I tried using hqq quant first and then converting directly to torch quant format to have scales and zeros and weights. Then before the inference, I will convert the weight to int4pack and then use the int4mm for matmul.

@minhthuc2502 you have to quantize with hqq. The link you shared is just doing RTN quantization, which will give bad quality especially at lower bits.

I followed this to add the hqq https://github.com/mobiusml/hqq/blob/master/hqq/core/quantize.py. Did I miss something?

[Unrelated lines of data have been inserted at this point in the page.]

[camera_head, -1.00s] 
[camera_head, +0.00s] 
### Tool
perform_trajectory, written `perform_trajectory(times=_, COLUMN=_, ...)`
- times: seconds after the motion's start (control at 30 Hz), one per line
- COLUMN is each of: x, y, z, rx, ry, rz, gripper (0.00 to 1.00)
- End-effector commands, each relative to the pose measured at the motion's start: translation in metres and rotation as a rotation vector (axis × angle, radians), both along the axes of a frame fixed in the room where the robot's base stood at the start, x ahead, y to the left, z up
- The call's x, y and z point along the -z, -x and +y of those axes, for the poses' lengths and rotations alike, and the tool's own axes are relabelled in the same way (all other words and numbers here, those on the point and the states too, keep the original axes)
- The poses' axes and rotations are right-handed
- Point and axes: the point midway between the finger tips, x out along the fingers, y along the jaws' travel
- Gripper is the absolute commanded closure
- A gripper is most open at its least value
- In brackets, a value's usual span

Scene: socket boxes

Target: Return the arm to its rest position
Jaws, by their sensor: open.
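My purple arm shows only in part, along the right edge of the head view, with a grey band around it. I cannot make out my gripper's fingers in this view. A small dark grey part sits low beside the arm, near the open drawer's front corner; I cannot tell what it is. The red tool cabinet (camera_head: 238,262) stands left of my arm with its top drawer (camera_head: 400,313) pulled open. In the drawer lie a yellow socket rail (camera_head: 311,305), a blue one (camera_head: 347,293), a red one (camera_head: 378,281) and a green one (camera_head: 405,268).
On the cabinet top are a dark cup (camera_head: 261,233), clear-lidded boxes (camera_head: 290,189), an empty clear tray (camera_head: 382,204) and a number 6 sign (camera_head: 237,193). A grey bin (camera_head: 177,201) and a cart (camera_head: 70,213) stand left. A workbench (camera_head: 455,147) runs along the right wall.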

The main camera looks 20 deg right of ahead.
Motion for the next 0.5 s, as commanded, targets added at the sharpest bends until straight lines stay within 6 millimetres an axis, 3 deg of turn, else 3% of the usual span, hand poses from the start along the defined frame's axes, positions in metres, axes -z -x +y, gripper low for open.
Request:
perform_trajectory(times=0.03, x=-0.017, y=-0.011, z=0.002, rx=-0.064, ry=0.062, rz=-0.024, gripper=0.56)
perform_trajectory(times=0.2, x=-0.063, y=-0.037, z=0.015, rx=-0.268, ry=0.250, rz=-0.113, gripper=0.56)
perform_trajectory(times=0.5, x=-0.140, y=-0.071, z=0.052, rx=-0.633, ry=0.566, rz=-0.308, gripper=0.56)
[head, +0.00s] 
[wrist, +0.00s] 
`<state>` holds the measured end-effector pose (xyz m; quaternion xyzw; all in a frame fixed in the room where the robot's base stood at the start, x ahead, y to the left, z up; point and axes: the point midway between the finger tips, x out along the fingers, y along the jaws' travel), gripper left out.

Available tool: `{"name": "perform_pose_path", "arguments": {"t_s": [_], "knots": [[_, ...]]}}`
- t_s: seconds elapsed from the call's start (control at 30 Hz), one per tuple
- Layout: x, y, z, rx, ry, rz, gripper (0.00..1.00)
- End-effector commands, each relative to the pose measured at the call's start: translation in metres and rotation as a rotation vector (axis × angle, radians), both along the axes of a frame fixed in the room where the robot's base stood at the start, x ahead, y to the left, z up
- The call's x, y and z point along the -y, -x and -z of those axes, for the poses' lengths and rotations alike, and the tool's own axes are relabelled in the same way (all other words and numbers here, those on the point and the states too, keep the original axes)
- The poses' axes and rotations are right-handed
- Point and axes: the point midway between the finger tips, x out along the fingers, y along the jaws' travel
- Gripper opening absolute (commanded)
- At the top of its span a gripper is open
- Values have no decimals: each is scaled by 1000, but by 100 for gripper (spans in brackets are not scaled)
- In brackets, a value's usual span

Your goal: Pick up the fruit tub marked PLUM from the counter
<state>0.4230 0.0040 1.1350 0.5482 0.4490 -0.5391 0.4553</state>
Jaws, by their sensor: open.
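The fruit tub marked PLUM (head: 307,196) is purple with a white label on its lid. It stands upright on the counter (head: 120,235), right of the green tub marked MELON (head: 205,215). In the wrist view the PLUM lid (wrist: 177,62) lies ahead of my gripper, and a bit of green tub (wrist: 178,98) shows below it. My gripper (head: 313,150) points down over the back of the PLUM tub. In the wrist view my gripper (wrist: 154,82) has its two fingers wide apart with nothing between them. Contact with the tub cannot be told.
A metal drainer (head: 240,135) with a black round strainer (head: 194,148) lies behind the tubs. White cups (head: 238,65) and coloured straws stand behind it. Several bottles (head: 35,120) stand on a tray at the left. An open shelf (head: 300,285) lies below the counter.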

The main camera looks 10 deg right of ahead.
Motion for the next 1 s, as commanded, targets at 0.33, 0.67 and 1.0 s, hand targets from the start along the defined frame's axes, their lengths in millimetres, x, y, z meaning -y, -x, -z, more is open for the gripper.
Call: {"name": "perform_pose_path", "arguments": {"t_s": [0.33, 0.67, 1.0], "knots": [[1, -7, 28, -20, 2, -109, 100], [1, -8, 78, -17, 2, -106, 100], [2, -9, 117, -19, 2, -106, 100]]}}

@minhthuc2502 yes, it's not performing optimization: https://github.com/mobiusml/hqq/blob/master/hqq/core/quantize.py#L115-L122 , which is the actual hqq algo: https://github.com/mobiusml/hqq/blob/master/hqq/core/optimize.py#L194-L243
Basically, you get an initial estimate of the quantized weights/scale/zero (which is what you did), but then you fine-tune them via alternate minimization.
Any reason why you re-implement things in numpy ? You could simply call HQQLinear from the hqq lib, it will do everything for you. Doing this on cpu will be very slow, better do it on the GPU, example below:

from hqq.core.quantize import HQQLinear, BaseQuantizeConfig
from hqq.backends.torchao import patch_hqq_to_aoint4
quant_config = BaseQuantizeConfig(nbits=4, group_size=64, quant_zero=False, quant_scale=False, axis=1)
hqq_ao_layer = patch_hqq_to_aoint4(HQQLinear(your_linear_layer, quant_config=quant_config, compute_dtype=torch.bfloat16, device='cuda'), None)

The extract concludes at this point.